▶ **Your instructions**
Find the line that contains "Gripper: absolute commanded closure" in the entries below. Output it and each later line exactly, and nothing else.

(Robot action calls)

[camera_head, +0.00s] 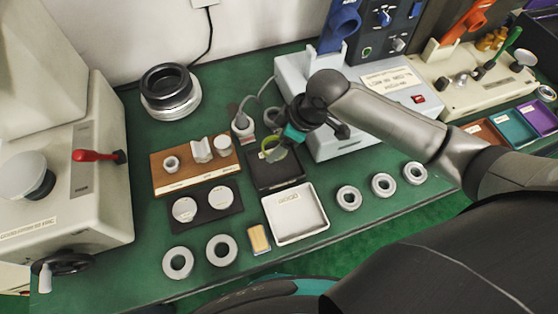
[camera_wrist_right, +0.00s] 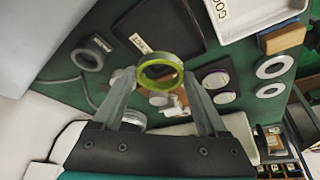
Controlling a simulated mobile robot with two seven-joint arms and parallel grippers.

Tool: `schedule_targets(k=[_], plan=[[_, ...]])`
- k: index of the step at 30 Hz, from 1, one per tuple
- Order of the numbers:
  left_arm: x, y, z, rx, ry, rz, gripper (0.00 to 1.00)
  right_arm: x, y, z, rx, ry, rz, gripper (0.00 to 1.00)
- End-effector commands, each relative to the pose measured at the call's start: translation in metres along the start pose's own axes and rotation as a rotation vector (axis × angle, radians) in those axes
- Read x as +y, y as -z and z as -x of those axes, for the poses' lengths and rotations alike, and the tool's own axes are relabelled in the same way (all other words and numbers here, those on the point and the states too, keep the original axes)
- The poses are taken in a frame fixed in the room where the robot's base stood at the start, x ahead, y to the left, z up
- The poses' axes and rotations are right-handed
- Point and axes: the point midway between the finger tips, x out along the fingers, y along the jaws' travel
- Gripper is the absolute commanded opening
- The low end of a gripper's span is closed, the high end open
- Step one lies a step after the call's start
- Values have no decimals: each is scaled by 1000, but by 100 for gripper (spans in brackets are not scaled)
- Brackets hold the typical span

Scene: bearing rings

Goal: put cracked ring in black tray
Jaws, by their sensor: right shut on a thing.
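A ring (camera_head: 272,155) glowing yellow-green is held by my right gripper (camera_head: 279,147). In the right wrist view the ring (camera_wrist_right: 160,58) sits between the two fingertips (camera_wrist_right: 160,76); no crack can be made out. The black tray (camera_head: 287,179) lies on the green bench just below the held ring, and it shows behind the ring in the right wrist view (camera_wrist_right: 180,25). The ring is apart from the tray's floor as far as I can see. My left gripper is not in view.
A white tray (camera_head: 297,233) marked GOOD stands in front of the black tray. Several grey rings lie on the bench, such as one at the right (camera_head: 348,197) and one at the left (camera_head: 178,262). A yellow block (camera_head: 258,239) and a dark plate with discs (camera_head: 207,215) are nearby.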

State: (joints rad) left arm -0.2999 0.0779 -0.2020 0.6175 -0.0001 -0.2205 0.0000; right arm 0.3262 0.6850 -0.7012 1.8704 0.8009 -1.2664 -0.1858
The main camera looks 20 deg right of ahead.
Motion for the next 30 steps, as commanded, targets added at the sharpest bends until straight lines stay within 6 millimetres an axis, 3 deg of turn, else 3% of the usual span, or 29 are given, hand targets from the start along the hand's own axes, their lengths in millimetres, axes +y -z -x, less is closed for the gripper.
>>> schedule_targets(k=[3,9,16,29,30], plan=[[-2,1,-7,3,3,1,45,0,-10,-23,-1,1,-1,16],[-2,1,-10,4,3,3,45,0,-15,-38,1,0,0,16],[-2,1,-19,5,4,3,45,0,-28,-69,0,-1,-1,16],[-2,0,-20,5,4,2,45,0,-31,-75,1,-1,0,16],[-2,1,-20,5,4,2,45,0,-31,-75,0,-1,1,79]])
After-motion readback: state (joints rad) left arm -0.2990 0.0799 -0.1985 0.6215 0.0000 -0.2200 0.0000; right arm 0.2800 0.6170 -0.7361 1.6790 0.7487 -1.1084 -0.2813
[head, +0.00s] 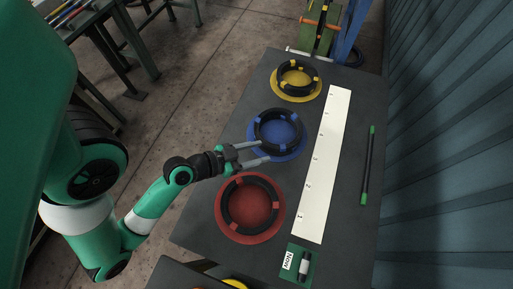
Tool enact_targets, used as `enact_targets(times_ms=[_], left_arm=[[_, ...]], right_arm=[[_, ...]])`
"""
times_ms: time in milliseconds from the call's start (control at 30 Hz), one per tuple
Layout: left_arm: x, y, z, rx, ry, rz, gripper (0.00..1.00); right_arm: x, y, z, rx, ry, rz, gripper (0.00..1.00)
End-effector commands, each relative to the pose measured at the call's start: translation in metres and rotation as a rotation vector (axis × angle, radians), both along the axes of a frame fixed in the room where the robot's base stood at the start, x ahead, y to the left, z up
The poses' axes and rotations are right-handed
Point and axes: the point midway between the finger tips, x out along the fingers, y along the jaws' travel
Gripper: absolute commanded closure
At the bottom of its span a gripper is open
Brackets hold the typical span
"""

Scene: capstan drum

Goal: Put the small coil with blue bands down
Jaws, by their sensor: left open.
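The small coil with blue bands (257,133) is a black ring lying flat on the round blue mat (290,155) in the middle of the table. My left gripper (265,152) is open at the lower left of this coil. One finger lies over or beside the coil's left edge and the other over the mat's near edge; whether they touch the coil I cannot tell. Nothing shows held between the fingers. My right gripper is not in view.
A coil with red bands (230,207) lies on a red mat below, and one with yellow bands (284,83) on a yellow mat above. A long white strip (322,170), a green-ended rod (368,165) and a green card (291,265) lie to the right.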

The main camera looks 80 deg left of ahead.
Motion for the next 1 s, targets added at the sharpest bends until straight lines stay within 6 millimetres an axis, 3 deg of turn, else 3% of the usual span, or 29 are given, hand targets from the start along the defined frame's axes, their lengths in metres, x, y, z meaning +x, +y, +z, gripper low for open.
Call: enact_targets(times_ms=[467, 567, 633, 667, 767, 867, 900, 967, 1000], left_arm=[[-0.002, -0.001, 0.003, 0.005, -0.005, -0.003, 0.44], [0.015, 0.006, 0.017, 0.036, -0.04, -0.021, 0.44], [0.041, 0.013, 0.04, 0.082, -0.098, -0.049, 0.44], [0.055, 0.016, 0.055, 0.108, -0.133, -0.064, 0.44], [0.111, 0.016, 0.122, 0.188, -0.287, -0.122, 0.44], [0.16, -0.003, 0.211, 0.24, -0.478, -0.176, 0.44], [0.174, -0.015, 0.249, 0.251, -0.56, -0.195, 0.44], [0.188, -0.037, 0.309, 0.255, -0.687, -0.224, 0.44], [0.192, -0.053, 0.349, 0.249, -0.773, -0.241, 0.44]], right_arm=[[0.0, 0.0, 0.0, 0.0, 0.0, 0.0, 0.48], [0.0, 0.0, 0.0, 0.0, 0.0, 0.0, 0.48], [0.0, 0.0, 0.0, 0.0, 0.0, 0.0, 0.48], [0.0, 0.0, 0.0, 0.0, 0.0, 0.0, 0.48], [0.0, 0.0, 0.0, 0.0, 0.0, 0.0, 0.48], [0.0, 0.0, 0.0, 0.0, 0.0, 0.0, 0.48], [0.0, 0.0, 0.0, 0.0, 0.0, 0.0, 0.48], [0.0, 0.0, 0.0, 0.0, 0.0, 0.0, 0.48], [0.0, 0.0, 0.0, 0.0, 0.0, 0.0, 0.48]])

▶ **Correct answer**
Gripper: absolute commanded closure
At the bottom of its span a gripper is open
Brackets hold the typical span
"""

Scene: capstan drum

Goal: Put the small coil with blue bands down
Jaws, by their sensor: left open.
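The small coil with blue bands (257,133) is a black ring lying flat on the round blue mat (290,155) in the middle of the table. My left gripper (265,152) is open at the lower left of this coil. One finger lies over or beside the coil's left edge and the other over the mat's near edge; whether they touch the coil I cannot tell. Nothing shows held between the fingers. My right gripper is not in view.
A coil with red bands (230,207) lies on a red mat below, and one with yellow bands (284,83) on a yellow mat above. A long white strip (322,170), a green-ended rod (368,165) and a green card (291,265) lie to the right.

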The main camera looks 80 deg left of ahead.
Motion for the next 1 s, targets added at the sharpest bends until straight lines stay within 6 millimetres an axis, 3 deg of turn, else 3% of the usual span, or 29 are given, hand targets from the start along the defined frame's axes, their lengths in metres, x, y, z meaning +x, +y, +z, gripper low for open.
Call: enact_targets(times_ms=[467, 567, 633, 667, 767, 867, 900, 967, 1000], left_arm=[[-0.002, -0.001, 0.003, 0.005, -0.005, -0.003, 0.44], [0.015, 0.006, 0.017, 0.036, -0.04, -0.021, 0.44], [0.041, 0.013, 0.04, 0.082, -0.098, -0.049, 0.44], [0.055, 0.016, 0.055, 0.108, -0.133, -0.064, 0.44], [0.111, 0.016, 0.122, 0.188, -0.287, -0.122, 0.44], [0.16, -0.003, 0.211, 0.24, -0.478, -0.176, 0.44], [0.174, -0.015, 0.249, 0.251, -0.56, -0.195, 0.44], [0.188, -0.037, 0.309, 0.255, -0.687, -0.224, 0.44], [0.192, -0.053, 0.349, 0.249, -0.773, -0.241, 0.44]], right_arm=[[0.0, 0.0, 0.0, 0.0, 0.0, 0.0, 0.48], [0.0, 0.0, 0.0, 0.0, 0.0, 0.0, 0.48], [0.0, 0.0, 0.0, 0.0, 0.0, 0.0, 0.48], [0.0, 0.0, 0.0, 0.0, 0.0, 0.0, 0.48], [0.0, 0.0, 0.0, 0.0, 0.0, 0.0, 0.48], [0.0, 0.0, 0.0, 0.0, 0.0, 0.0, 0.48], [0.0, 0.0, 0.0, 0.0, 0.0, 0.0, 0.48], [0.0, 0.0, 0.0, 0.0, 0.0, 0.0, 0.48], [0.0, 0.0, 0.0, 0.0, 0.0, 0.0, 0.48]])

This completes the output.